We can’t buy tickets online, by email or over the phone, but this annual seaside weekend for book-lovers is thriving
You'd think a literary festival that each year experiences "horrendous oversubscription" might expand. More events, perhaps. A bigger venue, certainly. But no. There's something endearingly quirky about this long weekend at the seaside. No gimmicks: just interesting people talking and interested listeners lapping it up.
John and Mary James, who run The Aldeburgh Bookshop, started the festival in 2002. Aldeburgh has welcomed two Nobel Prize winners, a couple of Chancellors of the Exchequer, and a Pulitzer Prize recipient. So why change a winning formula?
"The intimate atmosphere makes it very special," the Jameses write on their website. Theirs is "a completely independent festival, without sponsorship or grants, which is the way we wish it to be".
How do we get tickets? Ah. Their "least worst system for our particular problem" - oversubscription - is to accept completed booking forms delivered to the bookshop in person or by post.

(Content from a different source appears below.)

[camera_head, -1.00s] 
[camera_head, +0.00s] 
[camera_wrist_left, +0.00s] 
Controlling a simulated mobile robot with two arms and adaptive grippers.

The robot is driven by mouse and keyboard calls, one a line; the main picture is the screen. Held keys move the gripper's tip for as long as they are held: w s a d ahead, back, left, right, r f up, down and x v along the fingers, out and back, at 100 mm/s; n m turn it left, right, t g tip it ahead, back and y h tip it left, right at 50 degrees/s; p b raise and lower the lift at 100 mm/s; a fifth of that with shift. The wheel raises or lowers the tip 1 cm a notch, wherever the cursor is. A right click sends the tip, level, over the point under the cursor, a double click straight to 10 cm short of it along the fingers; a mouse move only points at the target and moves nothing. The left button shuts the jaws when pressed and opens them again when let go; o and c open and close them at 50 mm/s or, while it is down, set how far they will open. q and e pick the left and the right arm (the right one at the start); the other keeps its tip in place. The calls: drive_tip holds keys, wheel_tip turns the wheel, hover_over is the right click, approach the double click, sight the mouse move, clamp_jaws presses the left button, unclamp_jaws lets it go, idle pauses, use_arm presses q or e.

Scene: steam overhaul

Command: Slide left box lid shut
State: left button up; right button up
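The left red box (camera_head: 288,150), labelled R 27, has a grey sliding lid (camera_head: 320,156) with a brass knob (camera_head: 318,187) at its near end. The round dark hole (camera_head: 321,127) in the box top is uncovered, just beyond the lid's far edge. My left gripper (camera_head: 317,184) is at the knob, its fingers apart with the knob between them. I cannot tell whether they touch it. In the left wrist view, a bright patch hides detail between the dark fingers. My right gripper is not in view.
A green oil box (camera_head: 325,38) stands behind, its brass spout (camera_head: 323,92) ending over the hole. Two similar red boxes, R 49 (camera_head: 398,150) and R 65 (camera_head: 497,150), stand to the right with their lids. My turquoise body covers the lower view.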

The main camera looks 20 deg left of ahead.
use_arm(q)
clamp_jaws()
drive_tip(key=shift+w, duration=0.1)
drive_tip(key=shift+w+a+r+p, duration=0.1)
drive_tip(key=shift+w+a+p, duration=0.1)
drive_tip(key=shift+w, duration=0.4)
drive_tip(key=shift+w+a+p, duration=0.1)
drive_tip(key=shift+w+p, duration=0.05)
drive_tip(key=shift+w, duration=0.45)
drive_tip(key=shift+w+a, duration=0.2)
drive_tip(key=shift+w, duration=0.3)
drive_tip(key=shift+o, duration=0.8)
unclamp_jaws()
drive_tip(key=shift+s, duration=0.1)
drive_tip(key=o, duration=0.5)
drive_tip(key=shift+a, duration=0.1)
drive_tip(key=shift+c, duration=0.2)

Forms and brochures have been dropping through letterboxes after being posted in a batch to the nearly-3,000 people on the mailing list.
It works on a first-come, first-served basis, with forms date-stamped in the order they are received at the shop.
We can't ring or email? No. "We have neither the staff nor the e-commerce resources to set up a telephone or website system for an event that only takes place once a year."
Mary and John explain: "By taking only physical forms we are giving the advantage to local Aldeburgh and Suffolk residents. These are the people whom we hope are our regular customers and who support the bookshop throughout the year."
Yeah, but… some of the more popular events sell out within hours and Aldeburgh's Jubilee Hall seats only 235. Is there any point applying?
"As soon as one event sells out, the rumours fly that it is all sold out. This is rarely the case in the first week of booking. Not everything sells out, and we encourage you to be adventurous and try the lesser known names…
"We do hate having to disappoint people, but we are often oversubscribed so it is inevitable that some people will not get tickets.
"If you don't get tickets one year, then do try again. Or move to Aldeburgh."
The festival runs from Thursday, March 5, 2020 to Sunday the 8th. Details here.
Who's coming?
Just because we can't book online, don't think the festival is stuck in the Dark Ages. It truly reflects the spirit and concerns of the time.
Take the first event. Juliet Blaxland and her husband have been watching the edge of the cliff move ever closer to their home at Easton Bavents, near Southwold, and before Christmas realised they had to evacuate.
Writer and illustrator Juliet appears with farmer and author John Lewis-Stempel.
Historian David Kogan is in conversation with broadcaster Bill Turnbull about Protest and Power: The Battle for the Labour Party.
Dame Gillian Beer speaks on England and Europe, with reference to George Eliot novels Middlemarch and Daniel Deronda. In the latter, for instance, scenes range across Europe and show the effects of migration and flight.
Peter Pomerantsev, born in the Soviet Union and now a senior fellow at the London School of Economics, talks about Beyond 'Fake News' - How the Information Circus corrodes and cripples Democracy.
His book This Is Not Propaganda: Adventures in the War Against Reality argues that spin doctors and digital myth-makers use similar reality-bending tactics to the Putin regime - aiming to confuse us.
The political circus has merged with reality TV, he claims - exemplified by the rise of Donald Trump.
Others appearing include
- Gill Hornby on novel Miss Austen, inspired by Cassandra Austen's burning of a hoard of letters written by novelist sister Jane
- Tim Bouverie on Appeasing Hitler
- Virginia Nicholson on Women and the 1960s
- Thriller writer Robert Harris in conversation with broadcaster Nick Robinson
- Peter Stanford on Angels: a Visible and Invisible History
- Charles Moore on Herself Alone: Margaret Thatcher
- Oliver Morton on The Moon
- Ursula Buchan on Beyond the Thirty-Nine Steps: a Life of John Buchan
- Robert Service on Kremlin Winter: Russia and the Second Coming of Vladimir Putin
- Andrew Gimson on America's 44 presidents
- AN Wilson on Prince Albert: the Man who saved the Monarchy
- Jonathan Sumption on Trials of the State: Law and the Decline of Politics
- Violet Moller on The Map of Knowledge: A Thousand Year History of How Classical Ideas were Lost and Found.